In fact, there are no equivelant words to describe perfection because it goes to the extreme of our vocabulary.  The best way to describe it is by showing things that is it not. (e.g. flawed). The short of it is that there is no way for us to reach a state of idealistic perfection.  If I reached a state of perfection tomorrow, I would travel a path of imperfection getting there, thus nullifying the perfection I had attained.  An imperfect being cannot attain a state of perfection for there will always be the stain of imperfection.

We flawed humans can’t achieve perfection, yet we know that Jesus says in the heart of his greatest teaching, “Be perfect as the Lord your God is perfect” (Matthew 5:48). 

It’s easy to take one verse out of the Bible and demand things that aren’t as though they are.  This is one of those times when context is everything.  The entirety of Chapter 5 and 6 deal with one basic subject – don’t think like humans, think like God. Look at the comparisons he makes:

  • The blessings: when you think you are in a state of abasement, you are actually in a state of blessing.
  • Let your light shine before everyone
  • Murder: if it is in your heart, you are guilty even before you commit the act.
  • Adultery: if you lust after a woman in your heart, you have committed it.
  • Divorce: If you do it for “irreconcilable differences”, you set yourself up for adultery
  • Turn the other cheek when attacked, don’t respond like the world does.
  • Love your enemies, pray for those that want to hurt you
  • If you love only those that love you, what good it that?

This is where he says, “be perfect”.  Then he goes on.

  • Give to the needy, only don’t tell everyone
  • Pray to God, not in order to gain admirers that think you pray so well
  • Fast and pray, but don’t make it obvious for self-gratification
  • Don’t worry about tomorrow

In the midst of all this attitude adjusting teaching, Jesus tells us to be perfect as the Father is perfect.  The word used here can also mean “complete” or “finished”.  It comes from the root “telos” meaning, “the end”.  

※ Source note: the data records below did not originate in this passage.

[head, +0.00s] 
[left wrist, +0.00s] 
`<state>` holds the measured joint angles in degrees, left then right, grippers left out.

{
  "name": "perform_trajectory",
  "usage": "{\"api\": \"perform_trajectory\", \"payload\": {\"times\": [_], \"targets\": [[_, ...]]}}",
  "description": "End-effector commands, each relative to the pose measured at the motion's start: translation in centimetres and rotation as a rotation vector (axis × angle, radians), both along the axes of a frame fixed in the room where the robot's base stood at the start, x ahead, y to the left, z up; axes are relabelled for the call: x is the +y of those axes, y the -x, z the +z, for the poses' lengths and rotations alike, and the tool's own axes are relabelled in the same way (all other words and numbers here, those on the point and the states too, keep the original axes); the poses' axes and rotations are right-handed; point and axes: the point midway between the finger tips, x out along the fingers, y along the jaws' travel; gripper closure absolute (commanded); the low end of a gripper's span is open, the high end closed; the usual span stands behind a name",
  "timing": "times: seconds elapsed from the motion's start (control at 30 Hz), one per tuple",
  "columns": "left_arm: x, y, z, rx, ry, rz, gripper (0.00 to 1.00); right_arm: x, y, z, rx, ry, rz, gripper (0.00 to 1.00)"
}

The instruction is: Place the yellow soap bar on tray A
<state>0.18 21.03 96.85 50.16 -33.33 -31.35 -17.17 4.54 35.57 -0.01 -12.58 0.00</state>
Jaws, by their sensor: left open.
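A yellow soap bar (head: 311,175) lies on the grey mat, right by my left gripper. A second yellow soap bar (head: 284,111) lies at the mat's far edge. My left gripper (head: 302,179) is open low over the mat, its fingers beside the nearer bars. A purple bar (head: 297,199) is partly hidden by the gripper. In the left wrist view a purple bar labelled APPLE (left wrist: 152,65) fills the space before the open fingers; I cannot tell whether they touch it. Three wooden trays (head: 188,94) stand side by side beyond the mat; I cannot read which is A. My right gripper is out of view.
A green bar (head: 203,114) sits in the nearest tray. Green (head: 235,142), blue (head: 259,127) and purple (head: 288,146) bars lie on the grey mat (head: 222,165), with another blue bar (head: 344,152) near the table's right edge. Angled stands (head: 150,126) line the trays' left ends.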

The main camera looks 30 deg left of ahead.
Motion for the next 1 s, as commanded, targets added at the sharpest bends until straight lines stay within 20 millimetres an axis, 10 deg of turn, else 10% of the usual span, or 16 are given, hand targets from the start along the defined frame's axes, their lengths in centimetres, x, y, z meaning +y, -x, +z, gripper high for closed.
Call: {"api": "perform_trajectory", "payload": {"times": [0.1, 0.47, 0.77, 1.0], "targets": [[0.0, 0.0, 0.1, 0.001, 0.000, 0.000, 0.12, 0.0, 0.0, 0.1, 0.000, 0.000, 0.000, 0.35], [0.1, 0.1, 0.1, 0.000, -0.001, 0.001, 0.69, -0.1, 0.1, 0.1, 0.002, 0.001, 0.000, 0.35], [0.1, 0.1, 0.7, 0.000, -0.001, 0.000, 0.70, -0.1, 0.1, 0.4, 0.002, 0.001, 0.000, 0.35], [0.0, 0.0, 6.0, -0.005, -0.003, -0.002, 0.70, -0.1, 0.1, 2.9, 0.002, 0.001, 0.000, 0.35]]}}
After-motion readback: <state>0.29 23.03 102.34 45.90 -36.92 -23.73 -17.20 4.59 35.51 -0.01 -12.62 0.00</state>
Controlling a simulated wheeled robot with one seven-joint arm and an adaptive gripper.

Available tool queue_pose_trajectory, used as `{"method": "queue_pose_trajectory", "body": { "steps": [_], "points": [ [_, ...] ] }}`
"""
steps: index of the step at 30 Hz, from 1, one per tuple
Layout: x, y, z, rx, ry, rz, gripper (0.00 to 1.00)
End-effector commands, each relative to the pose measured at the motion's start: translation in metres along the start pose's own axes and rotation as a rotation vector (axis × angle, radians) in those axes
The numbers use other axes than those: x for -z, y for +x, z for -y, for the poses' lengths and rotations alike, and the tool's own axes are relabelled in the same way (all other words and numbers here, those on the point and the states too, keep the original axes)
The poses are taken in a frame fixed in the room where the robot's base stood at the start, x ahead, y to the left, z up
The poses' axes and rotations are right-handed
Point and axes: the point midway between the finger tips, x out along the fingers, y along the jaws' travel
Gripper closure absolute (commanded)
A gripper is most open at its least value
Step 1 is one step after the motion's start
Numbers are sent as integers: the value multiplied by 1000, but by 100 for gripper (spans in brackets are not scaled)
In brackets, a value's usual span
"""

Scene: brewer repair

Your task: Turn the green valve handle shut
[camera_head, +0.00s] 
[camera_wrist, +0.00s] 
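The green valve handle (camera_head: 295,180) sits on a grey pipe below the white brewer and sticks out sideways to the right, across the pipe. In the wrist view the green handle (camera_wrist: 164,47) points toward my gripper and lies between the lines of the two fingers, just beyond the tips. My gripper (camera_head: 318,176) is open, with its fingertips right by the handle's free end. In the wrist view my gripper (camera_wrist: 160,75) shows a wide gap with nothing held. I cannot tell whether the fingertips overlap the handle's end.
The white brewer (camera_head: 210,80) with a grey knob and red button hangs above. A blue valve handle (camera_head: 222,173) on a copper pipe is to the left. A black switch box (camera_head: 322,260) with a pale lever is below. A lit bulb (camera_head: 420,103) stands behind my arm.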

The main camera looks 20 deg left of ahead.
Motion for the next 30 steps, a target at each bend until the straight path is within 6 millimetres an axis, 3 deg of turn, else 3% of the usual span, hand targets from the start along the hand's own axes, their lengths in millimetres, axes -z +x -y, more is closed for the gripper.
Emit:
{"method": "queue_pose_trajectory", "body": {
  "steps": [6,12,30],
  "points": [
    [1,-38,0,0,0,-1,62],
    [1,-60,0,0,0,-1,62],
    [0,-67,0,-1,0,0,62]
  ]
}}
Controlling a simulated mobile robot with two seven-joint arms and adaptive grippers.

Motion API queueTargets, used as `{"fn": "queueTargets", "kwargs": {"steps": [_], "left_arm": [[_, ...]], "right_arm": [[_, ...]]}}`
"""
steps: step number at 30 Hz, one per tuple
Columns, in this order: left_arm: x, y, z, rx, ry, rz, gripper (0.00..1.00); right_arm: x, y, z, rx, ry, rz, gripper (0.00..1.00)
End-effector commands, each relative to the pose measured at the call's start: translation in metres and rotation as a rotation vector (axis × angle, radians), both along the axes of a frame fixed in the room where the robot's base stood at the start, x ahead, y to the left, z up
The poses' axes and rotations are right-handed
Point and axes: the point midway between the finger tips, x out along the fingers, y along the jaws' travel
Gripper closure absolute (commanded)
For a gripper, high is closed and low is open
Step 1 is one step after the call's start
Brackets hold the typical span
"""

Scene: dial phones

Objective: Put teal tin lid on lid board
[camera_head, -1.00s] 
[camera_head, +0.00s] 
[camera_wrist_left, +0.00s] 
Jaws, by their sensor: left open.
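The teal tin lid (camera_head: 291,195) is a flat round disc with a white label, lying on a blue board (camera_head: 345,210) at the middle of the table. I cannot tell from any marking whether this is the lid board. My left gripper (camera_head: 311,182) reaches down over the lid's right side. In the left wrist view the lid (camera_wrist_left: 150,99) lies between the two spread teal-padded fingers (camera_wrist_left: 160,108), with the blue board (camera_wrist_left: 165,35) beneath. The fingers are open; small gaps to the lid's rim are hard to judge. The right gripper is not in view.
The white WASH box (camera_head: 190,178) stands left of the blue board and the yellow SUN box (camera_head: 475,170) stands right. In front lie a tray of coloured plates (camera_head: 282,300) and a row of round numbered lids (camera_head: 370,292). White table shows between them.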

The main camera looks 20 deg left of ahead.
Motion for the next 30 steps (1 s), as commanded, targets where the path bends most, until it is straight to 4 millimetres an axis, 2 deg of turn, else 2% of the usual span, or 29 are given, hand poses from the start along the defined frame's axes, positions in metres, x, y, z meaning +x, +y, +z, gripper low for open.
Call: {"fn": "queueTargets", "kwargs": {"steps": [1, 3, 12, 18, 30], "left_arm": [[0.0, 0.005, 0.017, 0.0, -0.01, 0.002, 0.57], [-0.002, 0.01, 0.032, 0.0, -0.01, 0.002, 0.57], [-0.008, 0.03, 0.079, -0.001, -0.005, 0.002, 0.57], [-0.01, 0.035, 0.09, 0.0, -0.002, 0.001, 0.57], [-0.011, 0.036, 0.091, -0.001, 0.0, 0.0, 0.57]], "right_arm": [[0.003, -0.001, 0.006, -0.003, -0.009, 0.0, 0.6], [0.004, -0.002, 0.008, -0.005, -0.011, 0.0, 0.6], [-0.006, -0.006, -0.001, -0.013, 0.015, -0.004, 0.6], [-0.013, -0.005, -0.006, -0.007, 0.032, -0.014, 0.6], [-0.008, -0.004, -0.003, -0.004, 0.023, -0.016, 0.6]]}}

You can do the things listed above and not be perfect.  Your heart must change.  You must take on the heart of God and act like you are God’s child.  God is in the business of replacing hearts, not repairing hearts.

Perfection is an attitude adjustment.  It is when Jesus thoughts become your thoughts and you aim to please the Father above all else.  Paul tells the readers in the letter to the Colossians, “We proclaim him, admonishing and teaching everyone with all wisdom, so that we may present everyone perfect in Christ” (1:28). This perfection or completeness can only be found in Christ when Christ is all that is flowing through your very veins. 

Don’t strive for perfection for perfection’s sake; strive to become like Christ – perfection then comes as a byproduct of that relationship.